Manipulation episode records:
-- BEGIN --

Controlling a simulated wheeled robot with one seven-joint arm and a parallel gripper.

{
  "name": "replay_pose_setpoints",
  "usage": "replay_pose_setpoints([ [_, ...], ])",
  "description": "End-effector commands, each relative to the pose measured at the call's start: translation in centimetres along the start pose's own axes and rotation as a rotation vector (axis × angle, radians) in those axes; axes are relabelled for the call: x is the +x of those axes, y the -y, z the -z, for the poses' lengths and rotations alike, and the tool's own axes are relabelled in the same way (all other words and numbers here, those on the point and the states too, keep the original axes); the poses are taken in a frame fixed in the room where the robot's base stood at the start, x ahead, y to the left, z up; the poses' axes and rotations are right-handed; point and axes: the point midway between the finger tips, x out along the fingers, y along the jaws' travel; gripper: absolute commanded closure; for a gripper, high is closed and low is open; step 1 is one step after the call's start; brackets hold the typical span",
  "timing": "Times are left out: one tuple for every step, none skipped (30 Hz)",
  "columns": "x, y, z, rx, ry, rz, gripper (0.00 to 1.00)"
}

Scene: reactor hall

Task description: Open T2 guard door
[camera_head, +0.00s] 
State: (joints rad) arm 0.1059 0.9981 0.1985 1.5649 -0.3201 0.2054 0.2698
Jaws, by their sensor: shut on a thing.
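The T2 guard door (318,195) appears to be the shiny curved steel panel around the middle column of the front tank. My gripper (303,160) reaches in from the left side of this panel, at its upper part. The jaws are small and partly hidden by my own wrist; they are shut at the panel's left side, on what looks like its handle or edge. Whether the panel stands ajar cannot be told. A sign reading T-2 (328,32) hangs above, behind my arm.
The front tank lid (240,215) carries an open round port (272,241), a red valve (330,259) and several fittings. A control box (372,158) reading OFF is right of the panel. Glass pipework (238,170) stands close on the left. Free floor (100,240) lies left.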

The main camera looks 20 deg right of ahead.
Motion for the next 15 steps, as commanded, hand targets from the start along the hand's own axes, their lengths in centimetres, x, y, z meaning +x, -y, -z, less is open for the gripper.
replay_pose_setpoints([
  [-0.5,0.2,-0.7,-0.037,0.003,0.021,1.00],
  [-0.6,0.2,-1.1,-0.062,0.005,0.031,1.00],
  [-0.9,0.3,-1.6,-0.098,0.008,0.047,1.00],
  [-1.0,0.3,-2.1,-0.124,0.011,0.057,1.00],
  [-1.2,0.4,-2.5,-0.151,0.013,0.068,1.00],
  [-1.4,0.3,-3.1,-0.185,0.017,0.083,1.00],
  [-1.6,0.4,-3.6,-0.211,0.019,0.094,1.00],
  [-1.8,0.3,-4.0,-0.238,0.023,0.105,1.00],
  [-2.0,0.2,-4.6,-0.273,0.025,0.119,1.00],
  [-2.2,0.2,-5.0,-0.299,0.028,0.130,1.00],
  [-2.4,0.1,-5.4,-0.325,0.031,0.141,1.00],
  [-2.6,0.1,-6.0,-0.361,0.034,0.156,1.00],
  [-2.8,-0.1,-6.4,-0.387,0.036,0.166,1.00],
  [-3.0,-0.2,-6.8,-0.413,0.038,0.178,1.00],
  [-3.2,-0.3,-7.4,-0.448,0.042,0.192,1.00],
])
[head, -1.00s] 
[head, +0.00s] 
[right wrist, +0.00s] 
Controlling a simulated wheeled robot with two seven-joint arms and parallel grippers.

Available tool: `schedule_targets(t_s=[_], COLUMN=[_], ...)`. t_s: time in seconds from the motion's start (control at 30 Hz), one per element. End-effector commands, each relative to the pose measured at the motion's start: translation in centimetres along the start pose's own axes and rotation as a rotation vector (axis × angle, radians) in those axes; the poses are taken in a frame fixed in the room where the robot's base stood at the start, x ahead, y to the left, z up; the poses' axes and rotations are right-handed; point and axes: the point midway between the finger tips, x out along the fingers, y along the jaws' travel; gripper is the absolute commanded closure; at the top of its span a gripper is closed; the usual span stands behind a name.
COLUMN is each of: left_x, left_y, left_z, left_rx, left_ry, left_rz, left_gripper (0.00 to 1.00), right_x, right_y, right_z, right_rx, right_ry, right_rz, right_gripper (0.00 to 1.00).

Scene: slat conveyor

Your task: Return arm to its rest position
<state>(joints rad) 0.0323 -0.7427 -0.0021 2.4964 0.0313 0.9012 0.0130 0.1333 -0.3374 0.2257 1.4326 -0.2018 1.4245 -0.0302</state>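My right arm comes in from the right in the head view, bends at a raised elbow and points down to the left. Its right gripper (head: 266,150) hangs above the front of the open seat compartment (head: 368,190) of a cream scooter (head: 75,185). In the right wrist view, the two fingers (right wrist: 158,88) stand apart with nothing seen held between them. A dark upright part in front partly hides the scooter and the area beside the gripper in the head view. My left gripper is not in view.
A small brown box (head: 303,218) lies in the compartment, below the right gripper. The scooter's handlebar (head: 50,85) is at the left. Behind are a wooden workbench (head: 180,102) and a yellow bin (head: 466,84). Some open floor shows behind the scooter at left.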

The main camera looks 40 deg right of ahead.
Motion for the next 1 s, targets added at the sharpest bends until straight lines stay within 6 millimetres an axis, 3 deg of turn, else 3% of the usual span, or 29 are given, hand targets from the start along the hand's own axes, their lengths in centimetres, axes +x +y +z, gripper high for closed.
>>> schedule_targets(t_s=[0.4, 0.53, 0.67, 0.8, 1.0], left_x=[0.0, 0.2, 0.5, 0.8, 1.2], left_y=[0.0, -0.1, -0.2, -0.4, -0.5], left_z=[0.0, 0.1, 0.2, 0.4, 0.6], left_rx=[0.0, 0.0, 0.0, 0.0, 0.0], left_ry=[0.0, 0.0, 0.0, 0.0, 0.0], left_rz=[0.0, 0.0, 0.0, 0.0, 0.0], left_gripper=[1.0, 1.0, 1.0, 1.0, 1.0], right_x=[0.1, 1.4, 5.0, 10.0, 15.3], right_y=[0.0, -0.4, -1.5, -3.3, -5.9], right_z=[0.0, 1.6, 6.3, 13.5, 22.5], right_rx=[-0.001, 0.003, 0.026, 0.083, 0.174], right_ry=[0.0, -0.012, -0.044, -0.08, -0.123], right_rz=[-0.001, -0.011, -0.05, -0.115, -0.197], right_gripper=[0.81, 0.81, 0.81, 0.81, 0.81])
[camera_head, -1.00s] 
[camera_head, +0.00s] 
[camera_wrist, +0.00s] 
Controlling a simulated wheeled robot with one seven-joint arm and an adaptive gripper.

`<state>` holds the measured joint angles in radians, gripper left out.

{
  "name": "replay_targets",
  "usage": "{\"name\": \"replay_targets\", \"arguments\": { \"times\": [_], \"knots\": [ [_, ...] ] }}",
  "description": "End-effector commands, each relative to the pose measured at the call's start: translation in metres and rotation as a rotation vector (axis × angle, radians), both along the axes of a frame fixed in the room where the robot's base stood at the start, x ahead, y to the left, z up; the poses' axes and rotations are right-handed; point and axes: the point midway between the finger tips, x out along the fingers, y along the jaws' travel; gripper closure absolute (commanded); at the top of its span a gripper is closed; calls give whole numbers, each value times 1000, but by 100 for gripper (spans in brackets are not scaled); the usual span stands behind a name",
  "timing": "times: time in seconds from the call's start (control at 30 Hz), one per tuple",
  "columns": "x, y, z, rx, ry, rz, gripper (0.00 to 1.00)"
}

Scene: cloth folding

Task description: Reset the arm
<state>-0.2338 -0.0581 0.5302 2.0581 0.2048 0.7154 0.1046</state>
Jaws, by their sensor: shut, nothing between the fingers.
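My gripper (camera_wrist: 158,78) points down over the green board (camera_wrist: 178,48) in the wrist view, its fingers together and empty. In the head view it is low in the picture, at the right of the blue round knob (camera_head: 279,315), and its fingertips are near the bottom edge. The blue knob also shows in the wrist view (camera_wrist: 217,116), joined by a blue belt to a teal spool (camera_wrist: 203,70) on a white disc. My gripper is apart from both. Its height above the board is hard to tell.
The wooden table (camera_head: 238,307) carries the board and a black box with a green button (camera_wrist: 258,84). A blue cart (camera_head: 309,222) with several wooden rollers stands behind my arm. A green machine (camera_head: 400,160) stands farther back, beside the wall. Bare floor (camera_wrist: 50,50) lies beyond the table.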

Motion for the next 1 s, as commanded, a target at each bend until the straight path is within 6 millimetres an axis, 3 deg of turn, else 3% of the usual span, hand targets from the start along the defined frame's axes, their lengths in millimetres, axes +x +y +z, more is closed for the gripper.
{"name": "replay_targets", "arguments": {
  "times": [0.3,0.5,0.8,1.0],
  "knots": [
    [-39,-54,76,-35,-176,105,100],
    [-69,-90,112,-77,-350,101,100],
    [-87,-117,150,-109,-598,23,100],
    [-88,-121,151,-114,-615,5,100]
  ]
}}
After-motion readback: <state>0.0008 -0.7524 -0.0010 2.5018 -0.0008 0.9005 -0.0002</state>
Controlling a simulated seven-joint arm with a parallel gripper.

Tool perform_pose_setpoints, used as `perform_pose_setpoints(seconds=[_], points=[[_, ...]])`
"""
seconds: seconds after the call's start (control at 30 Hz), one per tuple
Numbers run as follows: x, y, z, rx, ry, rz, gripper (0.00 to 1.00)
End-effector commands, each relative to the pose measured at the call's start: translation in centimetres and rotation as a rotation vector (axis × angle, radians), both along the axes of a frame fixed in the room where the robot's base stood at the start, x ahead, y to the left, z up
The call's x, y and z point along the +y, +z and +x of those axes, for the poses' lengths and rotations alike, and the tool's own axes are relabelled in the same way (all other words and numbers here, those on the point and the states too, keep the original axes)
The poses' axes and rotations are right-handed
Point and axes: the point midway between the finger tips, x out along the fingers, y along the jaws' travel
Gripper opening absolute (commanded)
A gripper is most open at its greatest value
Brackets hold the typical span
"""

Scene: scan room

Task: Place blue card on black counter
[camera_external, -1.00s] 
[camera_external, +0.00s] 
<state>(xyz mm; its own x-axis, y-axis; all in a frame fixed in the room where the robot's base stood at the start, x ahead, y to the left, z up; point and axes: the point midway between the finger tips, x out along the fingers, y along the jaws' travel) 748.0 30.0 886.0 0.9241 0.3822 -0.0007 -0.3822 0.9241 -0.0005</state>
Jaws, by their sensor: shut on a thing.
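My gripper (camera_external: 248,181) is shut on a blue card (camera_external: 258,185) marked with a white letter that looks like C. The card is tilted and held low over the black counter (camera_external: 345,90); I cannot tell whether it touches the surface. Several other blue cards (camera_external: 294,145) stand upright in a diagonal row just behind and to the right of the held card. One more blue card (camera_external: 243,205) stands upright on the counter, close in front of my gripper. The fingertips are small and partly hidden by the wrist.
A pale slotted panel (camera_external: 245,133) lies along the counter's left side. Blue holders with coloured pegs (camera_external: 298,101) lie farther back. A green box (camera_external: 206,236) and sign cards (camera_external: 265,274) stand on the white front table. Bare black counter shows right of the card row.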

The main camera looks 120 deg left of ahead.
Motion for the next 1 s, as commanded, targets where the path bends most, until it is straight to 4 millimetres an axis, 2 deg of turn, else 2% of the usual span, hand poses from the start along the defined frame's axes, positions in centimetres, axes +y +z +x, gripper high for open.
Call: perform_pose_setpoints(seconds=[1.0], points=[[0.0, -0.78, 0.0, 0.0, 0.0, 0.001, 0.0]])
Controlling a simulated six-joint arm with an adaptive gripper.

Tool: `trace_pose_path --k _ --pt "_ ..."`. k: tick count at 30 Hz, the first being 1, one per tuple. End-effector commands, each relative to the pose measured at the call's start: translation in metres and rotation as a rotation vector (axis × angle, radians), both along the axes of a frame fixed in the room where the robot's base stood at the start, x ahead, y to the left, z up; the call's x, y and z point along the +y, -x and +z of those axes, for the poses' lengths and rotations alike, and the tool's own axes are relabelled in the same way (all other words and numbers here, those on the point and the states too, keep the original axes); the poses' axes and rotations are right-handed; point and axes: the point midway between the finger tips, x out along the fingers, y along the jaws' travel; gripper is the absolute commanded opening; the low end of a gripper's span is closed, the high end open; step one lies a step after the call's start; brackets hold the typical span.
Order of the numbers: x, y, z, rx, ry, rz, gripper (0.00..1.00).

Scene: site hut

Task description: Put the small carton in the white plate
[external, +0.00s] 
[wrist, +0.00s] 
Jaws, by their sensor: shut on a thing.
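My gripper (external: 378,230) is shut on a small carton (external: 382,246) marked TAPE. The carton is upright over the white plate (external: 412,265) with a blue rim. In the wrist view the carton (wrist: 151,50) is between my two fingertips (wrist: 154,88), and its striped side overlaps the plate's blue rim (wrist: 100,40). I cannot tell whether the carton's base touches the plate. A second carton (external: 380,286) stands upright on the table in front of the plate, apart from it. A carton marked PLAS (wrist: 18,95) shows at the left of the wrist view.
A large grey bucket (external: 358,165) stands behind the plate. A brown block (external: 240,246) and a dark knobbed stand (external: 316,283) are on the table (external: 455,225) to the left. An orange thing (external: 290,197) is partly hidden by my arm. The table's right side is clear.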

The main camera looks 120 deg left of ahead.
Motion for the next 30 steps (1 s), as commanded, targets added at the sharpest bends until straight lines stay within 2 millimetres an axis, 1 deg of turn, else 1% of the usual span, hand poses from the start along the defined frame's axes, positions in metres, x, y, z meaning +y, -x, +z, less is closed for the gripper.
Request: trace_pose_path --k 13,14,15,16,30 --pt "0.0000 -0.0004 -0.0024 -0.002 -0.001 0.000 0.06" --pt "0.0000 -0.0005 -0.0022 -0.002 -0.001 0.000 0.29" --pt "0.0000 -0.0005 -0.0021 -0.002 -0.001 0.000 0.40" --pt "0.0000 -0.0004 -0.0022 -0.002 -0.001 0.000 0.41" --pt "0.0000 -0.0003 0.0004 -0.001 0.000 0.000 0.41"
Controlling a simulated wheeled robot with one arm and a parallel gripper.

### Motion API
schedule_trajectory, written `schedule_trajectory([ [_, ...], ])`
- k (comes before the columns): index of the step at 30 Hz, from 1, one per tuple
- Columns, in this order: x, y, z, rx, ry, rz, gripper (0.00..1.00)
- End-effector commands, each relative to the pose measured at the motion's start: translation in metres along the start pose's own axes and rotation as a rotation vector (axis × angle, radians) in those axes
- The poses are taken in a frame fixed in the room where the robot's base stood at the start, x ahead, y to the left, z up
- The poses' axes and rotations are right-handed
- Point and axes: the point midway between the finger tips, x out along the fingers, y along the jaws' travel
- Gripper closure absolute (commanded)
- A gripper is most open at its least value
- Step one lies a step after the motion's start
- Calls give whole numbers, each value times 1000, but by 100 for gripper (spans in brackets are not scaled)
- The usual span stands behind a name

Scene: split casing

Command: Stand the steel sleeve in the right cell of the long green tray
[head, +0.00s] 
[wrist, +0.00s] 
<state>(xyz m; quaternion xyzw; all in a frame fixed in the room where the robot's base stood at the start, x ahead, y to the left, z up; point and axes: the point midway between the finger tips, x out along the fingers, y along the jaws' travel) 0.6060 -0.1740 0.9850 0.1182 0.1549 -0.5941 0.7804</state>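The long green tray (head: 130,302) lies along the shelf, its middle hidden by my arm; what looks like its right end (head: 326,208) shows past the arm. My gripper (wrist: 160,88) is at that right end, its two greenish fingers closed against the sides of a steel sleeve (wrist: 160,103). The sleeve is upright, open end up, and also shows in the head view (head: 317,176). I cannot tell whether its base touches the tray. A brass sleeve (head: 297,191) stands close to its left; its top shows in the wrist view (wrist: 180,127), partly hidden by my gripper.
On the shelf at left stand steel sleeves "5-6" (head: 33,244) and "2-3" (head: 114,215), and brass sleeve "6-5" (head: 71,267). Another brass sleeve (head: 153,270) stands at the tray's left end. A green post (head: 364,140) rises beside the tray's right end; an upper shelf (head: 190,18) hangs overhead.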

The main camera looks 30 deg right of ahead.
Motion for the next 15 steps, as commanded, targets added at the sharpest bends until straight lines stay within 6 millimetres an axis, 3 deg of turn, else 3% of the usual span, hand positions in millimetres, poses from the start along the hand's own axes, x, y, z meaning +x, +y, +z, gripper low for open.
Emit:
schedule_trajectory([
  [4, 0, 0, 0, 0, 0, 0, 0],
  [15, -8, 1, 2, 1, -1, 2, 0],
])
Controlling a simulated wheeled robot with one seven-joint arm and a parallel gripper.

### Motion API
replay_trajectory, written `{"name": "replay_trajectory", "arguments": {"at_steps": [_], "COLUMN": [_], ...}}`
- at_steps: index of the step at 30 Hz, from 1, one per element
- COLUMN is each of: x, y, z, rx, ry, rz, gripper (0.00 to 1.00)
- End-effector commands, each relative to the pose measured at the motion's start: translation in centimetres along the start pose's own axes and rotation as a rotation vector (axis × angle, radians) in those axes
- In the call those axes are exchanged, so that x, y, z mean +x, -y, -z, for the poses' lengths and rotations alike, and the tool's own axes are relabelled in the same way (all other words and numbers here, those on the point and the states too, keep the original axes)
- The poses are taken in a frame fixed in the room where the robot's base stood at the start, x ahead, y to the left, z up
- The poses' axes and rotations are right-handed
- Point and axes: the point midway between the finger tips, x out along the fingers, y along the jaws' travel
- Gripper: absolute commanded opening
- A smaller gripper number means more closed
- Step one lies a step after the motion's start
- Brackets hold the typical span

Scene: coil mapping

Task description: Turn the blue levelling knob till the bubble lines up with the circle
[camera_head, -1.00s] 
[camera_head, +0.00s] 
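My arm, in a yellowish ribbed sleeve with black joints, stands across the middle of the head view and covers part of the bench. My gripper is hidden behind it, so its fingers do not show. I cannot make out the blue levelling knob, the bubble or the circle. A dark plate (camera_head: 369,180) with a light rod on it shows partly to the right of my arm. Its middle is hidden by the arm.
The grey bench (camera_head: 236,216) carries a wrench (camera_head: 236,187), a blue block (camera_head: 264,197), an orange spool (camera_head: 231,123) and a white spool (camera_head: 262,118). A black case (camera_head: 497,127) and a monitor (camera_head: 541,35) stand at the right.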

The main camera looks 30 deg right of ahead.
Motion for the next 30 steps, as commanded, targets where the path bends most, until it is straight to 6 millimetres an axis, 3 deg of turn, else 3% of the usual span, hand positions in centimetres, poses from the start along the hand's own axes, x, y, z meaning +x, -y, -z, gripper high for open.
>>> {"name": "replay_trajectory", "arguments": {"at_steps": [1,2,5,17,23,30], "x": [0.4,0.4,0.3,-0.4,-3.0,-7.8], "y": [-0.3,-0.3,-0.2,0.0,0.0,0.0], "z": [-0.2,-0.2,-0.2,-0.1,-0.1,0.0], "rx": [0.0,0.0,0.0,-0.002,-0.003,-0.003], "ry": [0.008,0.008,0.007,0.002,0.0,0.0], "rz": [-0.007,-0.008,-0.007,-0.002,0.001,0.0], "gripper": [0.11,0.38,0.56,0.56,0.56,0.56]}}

-- END --

Your answer should be a single number: the count of lines in the entries that contain the word "stay".

3